Ruth é uma das nove mulheres que ingressaram em Harvard para cursar direito, motivo pelo qual o Reitor da faculdade, Erwin Griswold, interpretado pelo ator norte-americano Sam Waterston, se vangloria e as convida para um jantar em sua casa, a fim de ouvir as razões que as levaram a “ocupar”, em suas palavras, “as nove vagas destinadas aos homens”.
As cenas seguintes reforçam que a sociedade norte-americana dos anos 50 guardava, em seu cerne, uma discriminação e um preconceito de gênero muito fortes. As mulheres eram vistas como seres inferiores aos homens, simplesmente pelo fato de existirem. Termos que estão em alta hoje em dia, como mansplaining, manterrupting e gaslighting são recorrentes na trama, tudo para evidenciar o tratamento destinado às mulheres naquela época. Ruth recebe olhares tortos, é interrompida durante suas explanações, não possui vez e, apesar de seu brilhantismo, sempre é preterida por qualquer homem ao seu redor.
O seu marido, Martin D. Ginsburg, interpretado pelo ator americano Armie Hammer, é um homem fora dos padrões nesse cenário proposto pelo filme. Apesar de, aparentemente, parecer um homem ideal, estudante brilhante, marido perfeito, pai dedicado, que jamais realizaria qualquer atividade doméstica, este se revela um verdadeiro Rodrigo Hilbert dos anos 50 (se é que a comparação aqui é válida, pois Martin possui um grau de intelecção e fascínio muito maiores do que o artista da Globo).
A vida de Ruth ganha um grau a mais de dificuldade quando Martin descobre que está com câncer de testículo. Ruth, então, tem de se desdobrar para assistir suas próprias aulas, as aulas do marido, cuidar da casa, dos filhos e do marido, para que este não perdesse o curso. Mesmo assim, conseguiu se manter como a melhor aluna da sua turma.
Com um currículo de dar inveja a vários advogados do século XXI (se ela possuísse uma conta no lattes, certamente seu currículo teria páginas e mais páginas de realizações acadêmicas), Ruth não conseguia encontrar emprego como advogada em nenhum escritório, por ser mãe, judia e, principalmente, por ser mulher.

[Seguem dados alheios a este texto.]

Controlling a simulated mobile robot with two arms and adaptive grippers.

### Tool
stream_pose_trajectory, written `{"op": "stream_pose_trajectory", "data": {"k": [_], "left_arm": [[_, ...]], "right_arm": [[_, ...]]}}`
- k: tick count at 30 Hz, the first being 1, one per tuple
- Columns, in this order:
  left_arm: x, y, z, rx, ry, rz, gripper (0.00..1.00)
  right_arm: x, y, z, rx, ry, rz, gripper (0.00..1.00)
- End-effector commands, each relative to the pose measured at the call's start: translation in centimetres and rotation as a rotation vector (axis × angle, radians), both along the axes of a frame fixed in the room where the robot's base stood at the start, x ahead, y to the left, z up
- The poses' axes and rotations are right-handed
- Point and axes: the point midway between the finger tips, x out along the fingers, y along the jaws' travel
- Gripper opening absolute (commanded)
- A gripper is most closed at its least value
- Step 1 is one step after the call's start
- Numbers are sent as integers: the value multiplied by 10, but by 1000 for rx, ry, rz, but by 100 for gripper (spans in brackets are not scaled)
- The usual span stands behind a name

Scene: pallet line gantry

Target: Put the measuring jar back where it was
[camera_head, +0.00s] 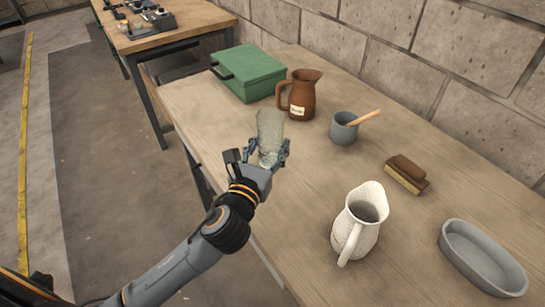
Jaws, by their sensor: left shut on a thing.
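The measuring jar (270,130) is a translucent, greenish glass vessel near the middle of the head view. My left gripper (268,156) is shut on its lower part, one finger on each side. The jar looks upright, close to the near left edge of the wooden table (300,212). I cannot tell whether its base touches the table, since the gripper hides it. My right gripper is not in view.
Behind the jar are a green box (250,72) and a brown pitcher (301,94). To the right are a grey mug (343,130) with a wooden handle, a brush (406,173), a white pitcher (359,222) and a grey oval dish (481,257). A block wall (440,60) closes the back.

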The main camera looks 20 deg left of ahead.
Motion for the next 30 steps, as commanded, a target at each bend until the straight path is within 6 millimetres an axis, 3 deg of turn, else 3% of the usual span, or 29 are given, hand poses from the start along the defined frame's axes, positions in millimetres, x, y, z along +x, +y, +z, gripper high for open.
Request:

Isso, contudo, não faz com que Ruth abaixe a cabeça e entre em lamentações.
A trama se desenvolve e Ruth é apresentada ao caso que poderia mudar toda a sua carreira, e finalmente lhe dar a voz necessária para provocar uma grande mudança social. Tudo graças ao ramo mais chato do direito, cujo o seu marido era um especialista – o direito tributário.
Suprema se destaca por ser um drama de tribunal envolvente, composto por um roteiro enxuto (apesar de previsível), atuações precisas e sem todo o juridiquês insuportável da práxis jurídica. A trilha sonora instrumental do Mychael Danna, juntamente com o figurino e a fotografia, reforçam as características de época que o filme se propõe a apresentar. A adição de Kathy Bates ao elenco, no papel da advogada Dorothy Kenyon, poderia ter sido melhor explorada, e isso acaba pesando negativamente em um dos momentos chave do filme. Contudo, nada que não possa ser ignorado diante do entretenimento proposto.